[Rows with robot tool calls]
● ● ● ● ● ● ●

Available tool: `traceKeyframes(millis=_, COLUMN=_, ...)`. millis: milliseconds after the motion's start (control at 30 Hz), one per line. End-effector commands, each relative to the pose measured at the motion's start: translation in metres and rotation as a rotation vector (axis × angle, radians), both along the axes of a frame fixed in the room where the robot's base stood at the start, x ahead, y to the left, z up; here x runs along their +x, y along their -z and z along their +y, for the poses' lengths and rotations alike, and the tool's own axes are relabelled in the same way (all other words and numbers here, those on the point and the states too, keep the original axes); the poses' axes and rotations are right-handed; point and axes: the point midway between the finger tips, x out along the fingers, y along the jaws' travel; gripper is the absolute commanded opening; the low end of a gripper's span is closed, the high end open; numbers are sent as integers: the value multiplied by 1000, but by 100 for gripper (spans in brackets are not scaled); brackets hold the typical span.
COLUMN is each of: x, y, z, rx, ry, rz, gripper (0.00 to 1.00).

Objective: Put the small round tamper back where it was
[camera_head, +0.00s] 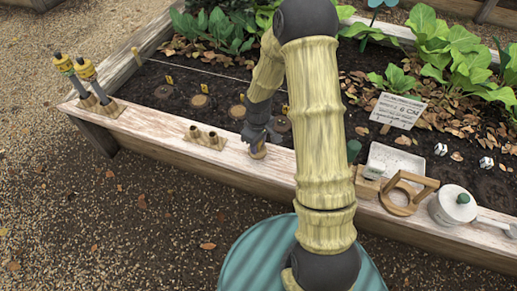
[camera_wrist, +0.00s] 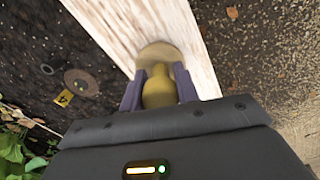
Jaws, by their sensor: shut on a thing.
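The small round tamper (camera_wrist: 158,54) has a yellowish knob handle and a pale round base. My gripper (camera_wrist: 158,86) is shut on its handle, one dark finger on each side. In the head view the tamper (camera_head: 258,153) is upright at the bed's pale wooden front ledge (camera_head: 170,125), below my gripper (camera_head: 260,138). In the wrist view its base overlaps the ledge near the soil side; whether it touches the wood cannot be told. My arm covers part of the ledge to the right.
A small block with two short tubes (camera_head: 205,137) stands left on the ledge. Two yellow-handled tools (camera_head: 76,72) stand at the left corner. Round discs (camera_head: 199,101) with yellow tags lie in the soil. A wooden ring piece (camera_head: 402,200) and white pot (camera_head: 455,207) are right.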

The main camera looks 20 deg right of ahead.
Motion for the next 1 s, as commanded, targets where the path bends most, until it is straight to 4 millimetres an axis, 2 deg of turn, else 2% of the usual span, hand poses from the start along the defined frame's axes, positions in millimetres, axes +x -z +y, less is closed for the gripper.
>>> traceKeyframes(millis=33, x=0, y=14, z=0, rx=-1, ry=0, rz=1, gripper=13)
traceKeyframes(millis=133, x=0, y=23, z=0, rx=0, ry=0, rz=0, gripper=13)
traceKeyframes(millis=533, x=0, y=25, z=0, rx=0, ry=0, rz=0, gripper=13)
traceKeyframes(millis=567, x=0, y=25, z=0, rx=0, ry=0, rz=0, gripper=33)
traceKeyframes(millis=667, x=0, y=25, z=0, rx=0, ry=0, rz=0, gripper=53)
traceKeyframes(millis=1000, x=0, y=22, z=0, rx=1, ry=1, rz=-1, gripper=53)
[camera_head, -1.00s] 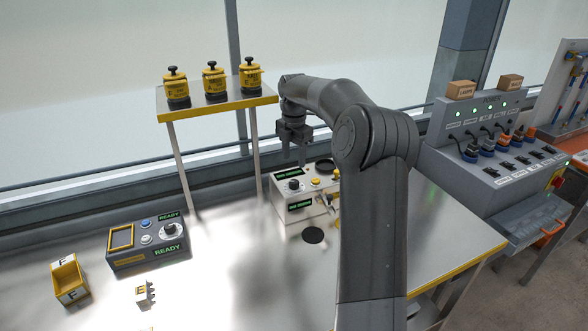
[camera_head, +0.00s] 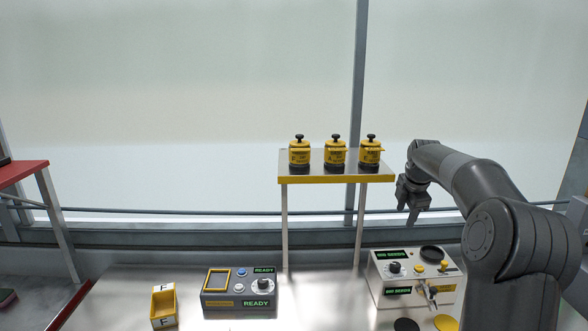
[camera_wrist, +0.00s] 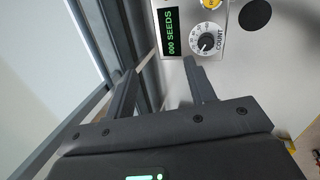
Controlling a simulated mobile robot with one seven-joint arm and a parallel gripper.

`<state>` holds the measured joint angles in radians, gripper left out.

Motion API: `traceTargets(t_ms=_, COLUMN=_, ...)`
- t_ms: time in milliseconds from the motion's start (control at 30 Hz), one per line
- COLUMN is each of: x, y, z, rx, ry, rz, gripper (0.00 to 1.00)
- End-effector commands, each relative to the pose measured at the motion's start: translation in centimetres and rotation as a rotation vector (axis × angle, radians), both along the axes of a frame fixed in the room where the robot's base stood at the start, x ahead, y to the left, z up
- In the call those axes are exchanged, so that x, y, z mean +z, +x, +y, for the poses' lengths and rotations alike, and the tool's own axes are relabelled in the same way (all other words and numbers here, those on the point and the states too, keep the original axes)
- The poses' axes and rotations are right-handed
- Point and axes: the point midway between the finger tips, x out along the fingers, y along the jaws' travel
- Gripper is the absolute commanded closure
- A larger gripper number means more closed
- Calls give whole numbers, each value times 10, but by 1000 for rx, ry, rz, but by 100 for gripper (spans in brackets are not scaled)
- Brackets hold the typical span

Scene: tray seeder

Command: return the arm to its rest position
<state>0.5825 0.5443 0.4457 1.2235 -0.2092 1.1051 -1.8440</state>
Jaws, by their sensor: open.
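My gripper (camera_head: 412,208) hangs at the end of my arm, above the back of the white seed counter box (camera_head: 414,278), with its fingers pointing down. It is open and holds nothing that I can see. In the wrist view, its two dark fingers (camera_wrist: 163,88) stand apart, with the counter's "000 SEEDS" display (camera_wrist: 172,32) and COUNT dial (camera_wrist: 207,40) beyond them. My arm reaches in from the right side of the head view, bent at a large joint.
A shelf (camera_head: 335,179) with three yellow canisters (camera_head: 335,154) stands left of my gripper. On the bench are a dark READY control box (camera_head: 238,290), a yellow bin marked F (camera_head: 164,308) and a black disc (camera_head: 406,325). A red-topped table (camera_head: 22,172) stands far left.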

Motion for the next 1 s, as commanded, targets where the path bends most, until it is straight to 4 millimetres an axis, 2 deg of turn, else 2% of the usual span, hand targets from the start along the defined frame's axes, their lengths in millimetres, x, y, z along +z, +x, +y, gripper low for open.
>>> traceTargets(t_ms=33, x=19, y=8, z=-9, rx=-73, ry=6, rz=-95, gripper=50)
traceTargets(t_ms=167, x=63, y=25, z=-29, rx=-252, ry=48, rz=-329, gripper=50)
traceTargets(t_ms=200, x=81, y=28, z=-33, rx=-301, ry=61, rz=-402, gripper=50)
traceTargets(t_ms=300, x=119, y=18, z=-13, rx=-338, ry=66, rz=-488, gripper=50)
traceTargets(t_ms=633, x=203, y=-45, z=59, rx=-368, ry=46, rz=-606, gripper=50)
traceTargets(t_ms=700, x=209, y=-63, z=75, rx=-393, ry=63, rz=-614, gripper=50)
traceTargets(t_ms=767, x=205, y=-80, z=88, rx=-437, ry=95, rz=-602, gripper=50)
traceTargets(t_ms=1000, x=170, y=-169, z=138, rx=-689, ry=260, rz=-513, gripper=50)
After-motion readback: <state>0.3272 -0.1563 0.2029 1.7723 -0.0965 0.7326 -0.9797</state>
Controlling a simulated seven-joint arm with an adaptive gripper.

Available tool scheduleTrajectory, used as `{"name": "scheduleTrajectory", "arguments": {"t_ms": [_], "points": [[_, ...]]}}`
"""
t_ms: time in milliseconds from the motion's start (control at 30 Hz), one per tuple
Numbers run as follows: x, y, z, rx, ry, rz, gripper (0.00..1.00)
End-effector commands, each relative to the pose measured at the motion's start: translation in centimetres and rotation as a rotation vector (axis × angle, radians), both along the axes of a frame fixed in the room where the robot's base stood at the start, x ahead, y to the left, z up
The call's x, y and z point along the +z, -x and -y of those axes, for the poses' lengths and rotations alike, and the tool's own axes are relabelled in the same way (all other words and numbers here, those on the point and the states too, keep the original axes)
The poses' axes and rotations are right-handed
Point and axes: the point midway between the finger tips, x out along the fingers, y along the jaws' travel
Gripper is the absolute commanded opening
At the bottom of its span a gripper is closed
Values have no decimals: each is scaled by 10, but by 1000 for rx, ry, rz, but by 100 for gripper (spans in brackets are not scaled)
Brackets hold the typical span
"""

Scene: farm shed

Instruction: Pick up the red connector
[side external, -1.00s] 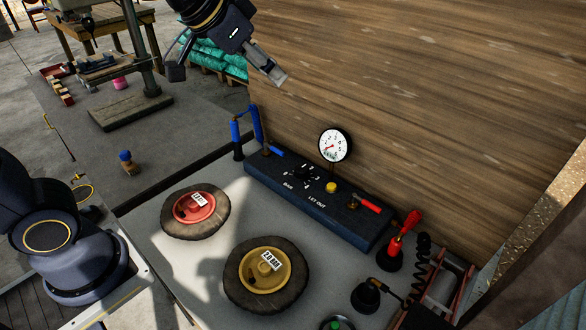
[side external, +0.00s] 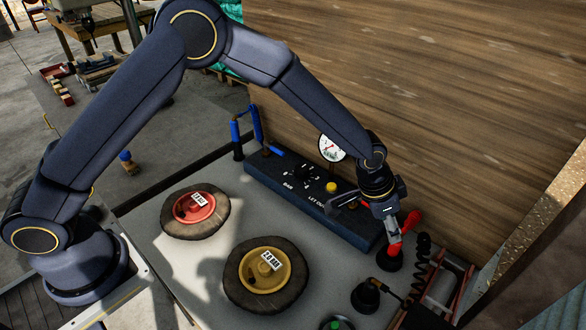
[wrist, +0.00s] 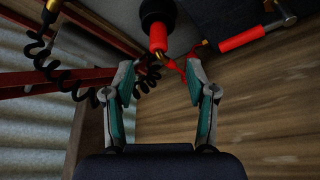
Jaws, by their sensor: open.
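The red connector (side external: 396,249) stands upright in a round black holder (side external: 389,263) at the right of the bench, beside the black panel. In the wrist view the connector (wrist: 158,38) shows a red body rising from the black holder, with a brass fitting and thin red arms. My gripper (side external: 391,232) is right over the connector, pointing down, and hides part of it. In the wrist view my gripper (wrist: 161,68) has its fingers apart, with the connector's upper end near and between the tips. I cannot tell whether a finger touches it.
The black panel (side external: 285,190) with a gauge (side external: 331,148) stands behind. Its red handle (wrist: 242,38) is close to one finger in the wrist view. A coiled black hose (side external: 421,262) is to the right. Two wheels, red-hubbed (side external: 195,210) and yellow-hubbed (side external: 266,272), lie left.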

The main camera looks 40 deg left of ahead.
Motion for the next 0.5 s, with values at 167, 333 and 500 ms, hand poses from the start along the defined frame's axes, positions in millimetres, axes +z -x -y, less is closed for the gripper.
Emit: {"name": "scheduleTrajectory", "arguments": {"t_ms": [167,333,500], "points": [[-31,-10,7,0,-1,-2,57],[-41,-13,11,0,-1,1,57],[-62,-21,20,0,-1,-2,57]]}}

● ● ● ● ● ● ●

[PROBLEM DESCRIPTION]:
Read through the data and copy every line where "positions" shows up.

[ANSWER TO THIS EXERCISE]:
Motion for the next 1 s, as commanded, targets where the path bends most, until it is straight to 4 millimetres an axis, 2 deg of turn, else 2% of the usual span, hand poses from the start along the defined frame's axes, positions in millimetres, axes +x -z +y, less is closed for the gripper.
Motion for the next 0.5 s, with values at 167, 333 and 500 ms, hand poses from the start along the defined frame's axes, positions in millimetres, axes +z -x -y, less is closed for the gripper.

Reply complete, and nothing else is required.